Robot episode rows:

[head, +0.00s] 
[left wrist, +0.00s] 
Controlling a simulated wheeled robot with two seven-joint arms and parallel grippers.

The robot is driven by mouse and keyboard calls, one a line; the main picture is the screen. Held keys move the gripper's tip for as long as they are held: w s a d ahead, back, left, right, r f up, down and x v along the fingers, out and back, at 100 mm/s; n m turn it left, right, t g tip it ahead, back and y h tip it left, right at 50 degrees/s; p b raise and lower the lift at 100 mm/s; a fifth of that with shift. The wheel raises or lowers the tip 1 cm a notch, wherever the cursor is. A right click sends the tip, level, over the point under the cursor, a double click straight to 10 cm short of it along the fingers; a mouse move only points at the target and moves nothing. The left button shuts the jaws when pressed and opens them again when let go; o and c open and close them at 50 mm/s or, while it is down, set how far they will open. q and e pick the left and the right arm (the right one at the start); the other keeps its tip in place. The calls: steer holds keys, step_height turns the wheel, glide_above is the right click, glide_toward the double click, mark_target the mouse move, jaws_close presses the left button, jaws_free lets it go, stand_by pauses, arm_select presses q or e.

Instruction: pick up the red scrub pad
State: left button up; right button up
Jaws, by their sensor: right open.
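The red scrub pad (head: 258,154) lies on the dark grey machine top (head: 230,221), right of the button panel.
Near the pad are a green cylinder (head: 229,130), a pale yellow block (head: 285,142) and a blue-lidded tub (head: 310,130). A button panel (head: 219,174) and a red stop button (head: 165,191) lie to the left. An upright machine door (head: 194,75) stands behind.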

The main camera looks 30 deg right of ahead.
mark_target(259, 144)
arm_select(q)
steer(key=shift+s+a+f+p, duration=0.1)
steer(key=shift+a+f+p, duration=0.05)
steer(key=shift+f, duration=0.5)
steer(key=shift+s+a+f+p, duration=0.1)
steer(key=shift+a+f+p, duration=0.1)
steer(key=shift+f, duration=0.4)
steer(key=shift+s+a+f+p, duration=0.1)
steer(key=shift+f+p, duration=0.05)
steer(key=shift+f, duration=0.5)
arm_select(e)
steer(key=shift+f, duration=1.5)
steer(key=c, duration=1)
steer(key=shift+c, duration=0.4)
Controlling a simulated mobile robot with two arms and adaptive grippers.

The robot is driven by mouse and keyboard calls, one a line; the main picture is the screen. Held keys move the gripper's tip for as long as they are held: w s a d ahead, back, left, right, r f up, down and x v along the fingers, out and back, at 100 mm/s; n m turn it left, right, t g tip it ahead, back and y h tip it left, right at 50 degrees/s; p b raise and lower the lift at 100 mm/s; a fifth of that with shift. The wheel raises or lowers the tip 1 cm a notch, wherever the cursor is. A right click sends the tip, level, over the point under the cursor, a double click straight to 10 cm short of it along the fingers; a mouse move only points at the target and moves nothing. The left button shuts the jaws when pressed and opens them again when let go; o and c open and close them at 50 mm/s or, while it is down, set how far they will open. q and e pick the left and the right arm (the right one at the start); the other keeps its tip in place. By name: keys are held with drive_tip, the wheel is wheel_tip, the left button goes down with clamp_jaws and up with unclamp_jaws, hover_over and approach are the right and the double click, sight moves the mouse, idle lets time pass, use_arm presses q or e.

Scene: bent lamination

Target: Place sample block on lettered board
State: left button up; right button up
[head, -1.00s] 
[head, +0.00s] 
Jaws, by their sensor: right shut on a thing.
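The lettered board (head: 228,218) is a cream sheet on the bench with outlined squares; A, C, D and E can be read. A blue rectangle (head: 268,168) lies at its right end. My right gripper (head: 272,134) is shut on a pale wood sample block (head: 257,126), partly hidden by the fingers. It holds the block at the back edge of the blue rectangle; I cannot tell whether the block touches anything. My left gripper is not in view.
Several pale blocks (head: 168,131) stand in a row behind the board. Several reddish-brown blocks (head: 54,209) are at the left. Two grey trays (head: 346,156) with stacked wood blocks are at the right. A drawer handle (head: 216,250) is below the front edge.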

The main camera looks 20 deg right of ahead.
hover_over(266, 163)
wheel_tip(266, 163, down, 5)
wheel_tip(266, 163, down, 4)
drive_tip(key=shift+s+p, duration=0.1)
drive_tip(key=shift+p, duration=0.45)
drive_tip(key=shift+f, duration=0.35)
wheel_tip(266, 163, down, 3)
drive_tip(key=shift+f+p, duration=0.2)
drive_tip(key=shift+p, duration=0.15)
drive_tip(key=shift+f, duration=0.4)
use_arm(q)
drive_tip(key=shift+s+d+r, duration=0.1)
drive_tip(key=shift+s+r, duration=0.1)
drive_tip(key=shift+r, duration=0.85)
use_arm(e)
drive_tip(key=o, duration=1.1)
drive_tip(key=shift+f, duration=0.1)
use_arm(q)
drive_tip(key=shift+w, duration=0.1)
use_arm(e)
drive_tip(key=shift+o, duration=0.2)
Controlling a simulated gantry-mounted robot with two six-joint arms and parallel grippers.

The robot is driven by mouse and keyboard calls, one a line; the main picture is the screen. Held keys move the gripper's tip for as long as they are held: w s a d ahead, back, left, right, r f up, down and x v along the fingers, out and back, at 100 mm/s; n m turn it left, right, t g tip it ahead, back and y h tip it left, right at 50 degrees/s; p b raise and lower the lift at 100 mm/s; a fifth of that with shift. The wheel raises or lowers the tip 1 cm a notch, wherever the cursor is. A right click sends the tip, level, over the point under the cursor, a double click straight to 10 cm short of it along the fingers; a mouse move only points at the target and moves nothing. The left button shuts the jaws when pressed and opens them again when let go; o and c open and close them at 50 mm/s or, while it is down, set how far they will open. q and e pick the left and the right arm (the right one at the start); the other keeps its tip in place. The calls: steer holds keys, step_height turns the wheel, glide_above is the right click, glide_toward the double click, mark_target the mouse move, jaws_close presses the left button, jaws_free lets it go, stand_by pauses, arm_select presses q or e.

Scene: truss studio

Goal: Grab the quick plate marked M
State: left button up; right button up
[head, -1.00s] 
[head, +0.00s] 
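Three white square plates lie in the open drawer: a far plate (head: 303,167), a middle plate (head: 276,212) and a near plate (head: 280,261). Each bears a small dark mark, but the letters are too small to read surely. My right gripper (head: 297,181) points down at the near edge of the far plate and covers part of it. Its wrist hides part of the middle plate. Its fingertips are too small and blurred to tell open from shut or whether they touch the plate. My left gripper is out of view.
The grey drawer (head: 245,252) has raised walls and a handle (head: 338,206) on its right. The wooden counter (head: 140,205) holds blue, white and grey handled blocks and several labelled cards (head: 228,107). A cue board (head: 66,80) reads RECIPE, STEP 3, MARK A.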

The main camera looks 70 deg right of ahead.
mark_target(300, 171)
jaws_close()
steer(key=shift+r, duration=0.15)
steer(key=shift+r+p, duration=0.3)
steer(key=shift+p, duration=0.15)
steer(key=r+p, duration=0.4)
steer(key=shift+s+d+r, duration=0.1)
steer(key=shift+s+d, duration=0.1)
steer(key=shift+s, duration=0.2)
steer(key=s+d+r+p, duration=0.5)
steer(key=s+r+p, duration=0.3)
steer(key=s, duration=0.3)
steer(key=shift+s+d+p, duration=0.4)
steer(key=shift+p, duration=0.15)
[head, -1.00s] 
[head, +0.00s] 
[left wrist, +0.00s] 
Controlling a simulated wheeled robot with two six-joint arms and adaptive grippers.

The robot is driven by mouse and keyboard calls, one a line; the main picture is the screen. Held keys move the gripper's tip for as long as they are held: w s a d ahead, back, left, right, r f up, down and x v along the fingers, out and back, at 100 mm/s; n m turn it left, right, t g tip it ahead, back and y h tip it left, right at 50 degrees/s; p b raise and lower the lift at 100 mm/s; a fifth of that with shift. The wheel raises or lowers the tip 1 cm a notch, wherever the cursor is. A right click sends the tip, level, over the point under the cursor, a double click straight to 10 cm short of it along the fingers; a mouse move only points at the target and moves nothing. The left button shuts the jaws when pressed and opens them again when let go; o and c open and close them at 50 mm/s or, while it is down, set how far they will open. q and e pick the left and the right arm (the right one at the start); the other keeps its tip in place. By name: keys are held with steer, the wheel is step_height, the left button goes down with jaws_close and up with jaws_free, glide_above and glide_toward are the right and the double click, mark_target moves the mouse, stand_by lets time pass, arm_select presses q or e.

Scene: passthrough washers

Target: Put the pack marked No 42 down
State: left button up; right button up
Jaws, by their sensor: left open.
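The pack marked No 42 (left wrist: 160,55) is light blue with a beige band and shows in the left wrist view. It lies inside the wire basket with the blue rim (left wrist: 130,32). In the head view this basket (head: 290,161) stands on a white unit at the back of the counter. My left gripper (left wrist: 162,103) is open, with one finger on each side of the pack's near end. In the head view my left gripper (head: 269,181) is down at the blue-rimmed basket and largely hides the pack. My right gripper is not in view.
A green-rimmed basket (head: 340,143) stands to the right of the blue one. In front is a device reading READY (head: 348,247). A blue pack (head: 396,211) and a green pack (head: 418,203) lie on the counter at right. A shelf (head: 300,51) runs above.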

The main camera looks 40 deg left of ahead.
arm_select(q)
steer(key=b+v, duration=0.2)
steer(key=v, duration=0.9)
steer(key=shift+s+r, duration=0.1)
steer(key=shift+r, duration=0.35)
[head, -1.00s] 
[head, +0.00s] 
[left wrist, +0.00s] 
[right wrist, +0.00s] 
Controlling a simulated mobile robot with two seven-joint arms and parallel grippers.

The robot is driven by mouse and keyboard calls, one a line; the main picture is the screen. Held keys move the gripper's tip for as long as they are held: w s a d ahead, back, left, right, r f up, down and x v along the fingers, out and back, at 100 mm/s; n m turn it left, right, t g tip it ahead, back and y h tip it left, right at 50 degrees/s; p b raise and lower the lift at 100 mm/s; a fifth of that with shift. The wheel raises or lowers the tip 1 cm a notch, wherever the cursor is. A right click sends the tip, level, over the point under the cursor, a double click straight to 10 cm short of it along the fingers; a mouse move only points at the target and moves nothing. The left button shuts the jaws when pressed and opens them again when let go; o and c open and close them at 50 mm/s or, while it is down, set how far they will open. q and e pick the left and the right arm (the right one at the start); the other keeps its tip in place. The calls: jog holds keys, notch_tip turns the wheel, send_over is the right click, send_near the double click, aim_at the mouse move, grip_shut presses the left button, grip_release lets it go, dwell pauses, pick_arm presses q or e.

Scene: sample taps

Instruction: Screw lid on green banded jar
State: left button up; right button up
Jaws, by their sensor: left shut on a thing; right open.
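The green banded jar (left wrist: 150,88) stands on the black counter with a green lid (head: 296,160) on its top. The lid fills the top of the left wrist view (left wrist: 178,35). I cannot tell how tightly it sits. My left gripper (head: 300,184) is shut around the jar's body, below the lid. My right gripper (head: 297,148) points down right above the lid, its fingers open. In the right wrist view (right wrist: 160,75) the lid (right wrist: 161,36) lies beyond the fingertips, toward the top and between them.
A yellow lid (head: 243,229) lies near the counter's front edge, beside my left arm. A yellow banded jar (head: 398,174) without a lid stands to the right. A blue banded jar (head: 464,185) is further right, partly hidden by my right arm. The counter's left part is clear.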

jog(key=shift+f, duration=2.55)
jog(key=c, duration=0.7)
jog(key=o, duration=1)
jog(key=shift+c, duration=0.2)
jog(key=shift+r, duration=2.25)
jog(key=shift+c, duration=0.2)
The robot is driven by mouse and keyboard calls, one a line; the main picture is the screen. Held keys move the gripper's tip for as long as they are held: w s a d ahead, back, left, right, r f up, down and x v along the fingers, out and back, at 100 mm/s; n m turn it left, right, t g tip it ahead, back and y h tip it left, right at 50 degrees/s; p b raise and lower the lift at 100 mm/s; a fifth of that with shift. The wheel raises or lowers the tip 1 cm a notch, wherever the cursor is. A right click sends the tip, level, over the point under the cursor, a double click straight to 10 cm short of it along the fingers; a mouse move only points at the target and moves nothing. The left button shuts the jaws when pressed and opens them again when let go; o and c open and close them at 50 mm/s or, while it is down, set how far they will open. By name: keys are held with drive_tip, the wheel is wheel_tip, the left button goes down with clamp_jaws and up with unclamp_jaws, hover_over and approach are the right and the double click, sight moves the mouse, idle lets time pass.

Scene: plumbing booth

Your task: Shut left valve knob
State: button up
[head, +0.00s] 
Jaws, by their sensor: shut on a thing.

What is asked: Return exactly the lines that run from the top of the listing above to the line containing "Controlling a simulated wheeled robot with two seven-joint", please, keeping both end lines and leaving out everything else.

Output for this task:
[head, +0.00s] 
[left wrist, +0.00s] 
Controlling a simulated wheeled robot with two seven-joint arms and parallel grippers.

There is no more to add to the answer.